Duas horas depois de o jornal começar a ser distribuído, uma turba furiosa de mais de 50 pessoas cercou os quatro jovens responsáveis pelo jornal – Alvaro Velloso de Carvalho, Sérgio Coutinho de Biasi, Pedro Sette Câmara e José Roberto de Barros –, acusando-os de serem nazistas e racistas. Não admitiam a liberdade de alguém expressar sua opinião contrária à realização do evento, fundamentando-a com o mesmo valor defendido por eles próprios: ser contra o racismo, como a leitura do artigo prova a qualquer sujeito alfabetizado que o leia.
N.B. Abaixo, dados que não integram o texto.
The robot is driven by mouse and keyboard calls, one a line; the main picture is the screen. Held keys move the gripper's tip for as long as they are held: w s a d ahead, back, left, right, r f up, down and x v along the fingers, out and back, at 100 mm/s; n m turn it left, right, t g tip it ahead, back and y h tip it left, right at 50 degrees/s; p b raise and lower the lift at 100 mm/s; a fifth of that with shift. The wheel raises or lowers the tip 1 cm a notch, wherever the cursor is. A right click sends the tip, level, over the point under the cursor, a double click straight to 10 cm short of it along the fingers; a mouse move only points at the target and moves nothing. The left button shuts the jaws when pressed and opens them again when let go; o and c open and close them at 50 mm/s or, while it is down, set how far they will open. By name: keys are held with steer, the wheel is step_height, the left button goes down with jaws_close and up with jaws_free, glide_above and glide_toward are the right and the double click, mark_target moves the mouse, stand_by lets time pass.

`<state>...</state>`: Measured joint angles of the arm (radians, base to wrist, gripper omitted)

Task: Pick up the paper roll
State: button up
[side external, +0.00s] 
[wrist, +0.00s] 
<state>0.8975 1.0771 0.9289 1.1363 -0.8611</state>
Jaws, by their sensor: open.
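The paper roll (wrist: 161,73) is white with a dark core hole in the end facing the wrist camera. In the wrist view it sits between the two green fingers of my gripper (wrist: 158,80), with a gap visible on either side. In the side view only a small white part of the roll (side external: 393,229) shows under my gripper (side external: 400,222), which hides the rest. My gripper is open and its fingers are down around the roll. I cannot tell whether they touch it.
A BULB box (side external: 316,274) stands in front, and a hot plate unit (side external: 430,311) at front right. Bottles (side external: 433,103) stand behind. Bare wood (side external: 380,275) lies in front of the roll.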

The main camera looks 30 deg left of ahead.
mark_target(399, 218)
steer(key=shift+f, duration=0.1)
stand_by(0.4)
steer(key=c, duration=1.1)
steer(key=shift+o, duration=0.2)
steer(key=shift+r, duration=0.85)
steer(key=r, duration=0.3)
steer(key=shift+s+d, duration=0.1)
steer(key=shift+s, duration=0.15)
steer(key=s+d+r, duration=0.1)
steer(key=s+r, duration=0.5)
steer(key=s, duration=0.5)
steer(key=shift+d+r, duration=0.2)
Não fosse a presença de seguranças da universidade, os jovens teriam sido agredidos. Mas o embate estava apenas começando. Foram levados a um representante da vice-reitoria comunitária. E aqui deixo um trecho do relato de um deles, Alvaro Velloso de Carvalho, do que se passou: “Ele fez uma leitura dinâmica do jornal, supervisionada por dois representantes da Cambralha, circulou com pilot fluorescente o editorial, os artigos do Pedro e o artigo do José Roberto. Na capa do jornal escreveu: ‘Recomendo Apreensão’”. E assim foi feito.

Foi o que bastou para que a turba, que cada vez mais aumentava em número, se sentisse autorizada a fazer “justiçamento”. Segue o Alvaro: “Num determinado momento, um sujeito cuspiu no rosto do Sérgio. Um pouco mais tarde, duas meninas cuspiram no rosto do Pedro, além de outra pessoa lhe ter acertado um soco no rosto, quando ele estava entrando no táxi para sair da PUC”. Os seguranças é que conseguiram fazê-los sair, alegando que duvidavam da capacidade deles de manter a integridade física dos rapazes intacta, em função do grande número de furibundos.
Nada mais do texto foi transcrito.